## What the task asks
Repeat every line of the listing below exactly, minus the pictures.

## Dataset content
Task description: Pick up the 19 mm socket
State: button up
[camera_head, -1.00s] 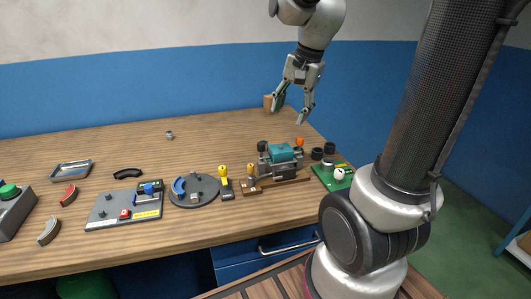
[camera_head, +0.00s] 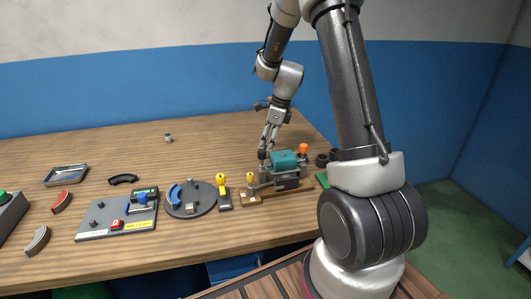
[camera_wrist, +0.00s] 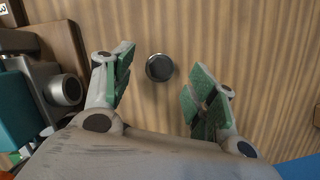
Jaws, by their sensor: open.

## Expected output
Task description: Pick up the 19 mm socket
State: button up
[camera_head, -1.00s] 
[camera_head, +0.00s] 
[camera_wrist, +0.00s] 
Jaws, by their sensor: open.

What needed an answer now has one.